Telecom rules, ok
By Russell Brown
So you heard Telecom's Theresa Gattung and Telstra Clear's Rosemary Howard going hammer-and-tongs on Morning Report, and you nodded knowingly when Paul Swain confirmed that Telecom's local loop would not be unbundled, and that the telecommunications commissioner's recommendations on designation of DSL service would be followed. But deep down, you're not quite sure what it actually means to you and your PC, at home?
Well, it's not all bad: fast internet will become a little cheaper - but, for most people, not any faster. As part of the compromise solution that replaced the commissioner's initial proposal for full unbundling, one particular fast internet service has been designated.

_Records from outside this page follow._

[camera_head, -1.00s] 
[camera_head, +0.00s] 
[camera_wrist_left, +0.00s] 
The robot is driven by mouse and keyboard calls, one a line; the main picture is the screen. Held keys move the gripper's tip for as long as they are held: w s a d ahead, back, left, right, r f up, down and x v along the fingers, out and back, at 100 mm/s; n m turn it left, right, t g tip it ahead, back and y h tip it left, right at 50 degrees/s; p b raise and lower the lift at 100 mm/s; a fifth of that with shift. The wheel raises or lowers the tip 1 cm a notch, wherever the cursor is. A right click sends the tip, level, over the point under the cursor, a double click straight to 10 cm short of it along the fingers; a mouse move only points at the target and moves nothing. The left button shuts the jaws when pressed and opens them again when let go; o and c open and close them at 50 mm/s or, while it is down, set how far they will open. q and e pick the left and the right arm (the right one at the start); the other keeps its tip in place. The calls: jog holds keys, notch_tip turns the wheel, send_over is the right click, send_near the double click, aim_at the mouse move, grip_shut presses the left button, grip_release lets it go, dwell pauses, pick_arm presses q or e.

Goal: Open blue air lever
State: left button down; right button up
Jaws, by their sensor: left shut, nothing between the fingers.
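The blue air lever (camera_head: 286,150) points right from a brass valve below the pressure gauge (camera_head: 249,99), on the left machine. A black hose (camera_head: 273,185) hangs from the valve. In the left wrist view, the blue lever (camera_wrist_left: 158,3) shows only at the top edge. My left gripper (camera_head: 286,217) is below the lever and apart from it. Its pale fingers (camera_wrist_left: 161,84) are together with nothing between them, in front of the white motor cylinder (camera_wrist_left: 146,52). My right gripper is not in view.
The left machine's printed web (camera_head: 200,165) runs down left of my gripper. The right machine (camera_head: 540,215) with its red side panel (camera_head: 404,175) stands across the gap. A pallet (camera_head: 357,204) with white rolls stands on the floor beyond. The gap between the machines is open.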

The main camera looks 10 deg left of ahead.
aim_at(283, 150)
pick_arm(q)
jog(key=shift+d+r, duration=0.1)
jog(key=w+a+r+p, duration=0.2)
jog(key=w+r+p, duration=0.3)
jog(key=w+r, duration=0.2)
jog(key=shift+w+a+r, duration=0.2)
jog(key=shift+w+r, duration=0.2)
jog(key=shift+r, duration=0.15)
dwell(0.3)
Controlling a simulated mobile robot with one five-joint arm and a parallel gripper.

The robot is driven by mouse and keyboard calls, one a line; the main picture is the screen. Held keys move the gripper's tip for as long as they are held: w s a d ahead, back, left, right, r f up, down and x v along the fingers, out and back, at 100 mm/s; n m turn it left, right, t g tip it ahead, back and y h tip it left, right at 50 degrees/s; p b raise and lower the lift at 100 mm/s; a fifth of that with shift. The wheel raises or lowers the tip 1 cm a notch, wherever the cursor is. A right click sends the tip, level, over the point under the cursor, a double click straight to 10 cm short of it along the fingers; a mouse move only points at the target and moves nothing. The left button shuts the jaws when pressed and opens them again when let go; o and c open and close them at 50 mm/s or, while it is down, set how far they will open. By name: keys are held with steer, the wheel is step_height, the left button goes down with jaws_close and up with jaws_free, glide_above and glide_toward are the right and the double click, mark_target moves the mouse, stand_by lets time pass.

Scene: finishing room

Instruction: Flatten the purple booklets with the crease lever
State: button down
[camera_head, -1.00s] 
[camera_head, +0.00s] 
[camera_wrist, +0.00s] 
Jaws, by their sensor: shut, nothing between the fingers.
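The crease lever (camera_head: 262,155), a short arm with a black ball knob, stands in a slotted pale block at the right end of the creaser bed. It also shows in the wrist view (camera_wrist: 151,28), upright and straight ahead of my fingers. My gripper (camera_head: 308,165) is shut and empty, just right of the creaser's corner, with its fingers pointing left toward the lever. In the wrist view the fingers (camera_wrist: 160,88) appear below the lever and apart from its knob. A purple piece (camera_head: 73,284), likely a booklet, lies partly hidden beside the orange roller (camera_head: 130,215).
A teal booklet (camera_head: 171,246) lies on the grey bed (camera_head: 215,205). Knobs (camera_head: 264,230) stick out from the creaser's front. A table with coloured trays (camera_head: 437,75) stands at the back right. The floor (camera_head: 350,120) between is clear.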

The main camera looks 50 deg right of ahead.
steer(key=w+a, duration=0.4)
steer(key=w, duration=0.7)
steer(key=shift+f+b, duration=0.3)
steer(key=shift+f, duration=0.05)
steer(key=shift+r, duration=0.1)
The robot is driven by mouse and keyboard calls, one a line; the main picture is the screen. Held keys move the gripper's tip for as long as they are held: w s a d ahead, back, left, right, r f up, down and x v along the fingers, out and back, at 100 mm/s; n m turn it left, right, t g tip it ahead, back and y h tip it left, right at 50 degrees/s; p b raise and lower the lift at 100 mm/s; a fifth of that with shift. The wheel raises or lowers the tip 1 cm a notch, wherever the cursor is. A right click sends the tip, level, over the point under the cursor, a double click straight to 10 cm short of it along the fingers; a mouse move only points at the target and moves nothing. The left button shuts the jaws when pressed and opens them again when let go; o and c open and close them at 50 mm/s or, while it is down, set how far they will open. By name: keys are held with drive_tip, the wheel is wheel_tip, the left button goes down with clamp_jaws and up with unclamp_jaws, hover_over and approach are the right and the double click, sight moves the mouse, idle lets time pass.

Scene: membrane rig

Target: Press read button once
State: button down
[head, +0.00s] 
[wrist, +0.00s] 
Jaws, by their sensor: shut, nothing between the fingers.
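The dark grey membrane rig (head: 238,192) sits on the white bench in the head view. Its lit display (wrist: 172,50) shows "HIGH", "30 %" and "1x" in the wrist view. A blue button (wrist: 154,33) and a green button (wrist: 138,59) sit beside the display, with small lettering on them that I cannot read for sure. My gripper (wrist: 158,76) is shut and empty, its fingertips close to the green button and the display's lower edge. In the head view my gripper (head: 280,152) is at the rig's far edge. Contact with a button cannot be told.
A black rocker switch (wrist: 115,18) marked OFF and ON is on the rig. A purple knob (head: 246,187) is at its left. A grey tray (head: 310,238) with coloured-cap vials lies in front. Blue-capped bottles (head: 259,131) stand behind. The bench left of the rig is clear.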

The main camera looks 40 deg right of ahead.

Telecom's competitors will be able to sell a DSL service (just like JetStream but under another brand) using Telecom's exchanges and its residential copper network. That service will offer 256Kbit/s downstream and 128Kbit/s upstream - faster than dial-up, but hardly deserving of the "broadband" tag that has been attached to it.
In recent statements, Telecom has predicted that it could lose a third of its retail broadband business to competitors by the end of 2005, when it anticipates 250,000 "broadband" connections nationwide. But if its rivals do pick up that much of the business, they'll have to do it by marketing, because there'll be precious little room for differentiation on price or service.
The speed of the service and the cost of access from Telecom having been fixed in regulation by the commissioner, the market rate (unless somebody fancies losing money) will effectively be determined by the huge weight in the market of Telecom's Xtra ISP. Tasty little add-ons such as voice calling or real-time video have been explicitly ruled out by the commissioner.
We seem set to become a land of not-very-fast fast internet. Unless, of course, Telecom decides that it's shedding too much business, and opens up a new step at, say, 512Kbit/s DSL, where its rivals simply cannot go. Unless the very limited designation is revisited, the fast internet market will run out of steam.
On the other hand - and somewhat ironically - Telecom's new wholesaling regime may deliver what the commissioner didn't. It's worth noting that not all of Telecom's competitors were upset by the decision not to mandate unbundling. At least some smaller internet service providers (ISPs) were delighted. Participating in the unbundled network would have meant huge costs in installing equipment in exchanges - they would far rather simply take advantage of the wholesaling deals that Telecom has unveiled in an effort to demonstrate its goodwill.
This has the advantage for Telecom of doing roughly what it always wanted to do anyway. For perhaps five years, Telecom has outlined a vision in which most of its competitors are effectively sales agents for its comprehensive IP (Internet protocol) data network - referred to these days as the NGN, or Next Generation Network - which will eventually carry voice traffic as well as data. The problem is, in the absence of meaningful infrastructure competition, the market will depend entirely on Telecom's goodwill.
Away from Telecom's copper there is, of course, wireless internet - which is proving Rosemary Howard right on at least one frequently-made claim: there are some problems to be worked out yet. The apparently well-organised Woosh Wireless venture has been obliged to bail out of three of its five Probe broadband contracts with the government to focus on getting its Auckland network in better shape. The company launched last year, declaring it was only months away from a voice-calling service, but many early internet customers experienced patchy coverage and poor performance.
Less glamorous names may fare a little better: the Counties Power-owned Wired Country - which provides a high-speed wireless backbone through which retail ISPs deliver service - has begun to reach out to Auckland from a Sky Tower base. One ISP, EzySurf, is offering deals - its top rate is an all-you-can-eat 2Mbit/s service for $120 - that makes Telecom's full-speed JetStream look pretty tired. Wireless pioneer Ihug also has a new wireless product, based on Wired Country's infrastructure, that combines fast internet and voice calling. Another Telecom peace offering - slightly cheaper national connections through "unbundled partial circuits" - will improve the economics for those who want to connect local wireless projects back to the rest of the internet.
But, at the end of the day, a great deal rests on what TelstraClear decides to do, now that it has lost the argument for unbundling. It can't keep treading water the way it has for the past three years, and the speculation is that Telstra will either sell up and bail out - or start cabling again. Both the fibre optic cable technology and the digging techniques have improved since its precursor Saturn cabled Wellington - offering a lot more bang for the buck, and the prospect of very high bandwidth fibre to the kerb in Auckland suburbs. But it'll take perhaps a billion of those bucks to make a meaningful venture.
This is, it must be said, the dream scenario. We might go from talking wistfully of one or two megabit connections to tens or hundreds - enough bandwidth for TV, voice and blazing fast internet. Telecom, which presently has every reason to delay a return to residential fibre, would get moving soon enough. Infrastructure competition at last! But that depends on what Telstra Clear does next. Indeed, it might be said, so does confidence in the entire regulatory model.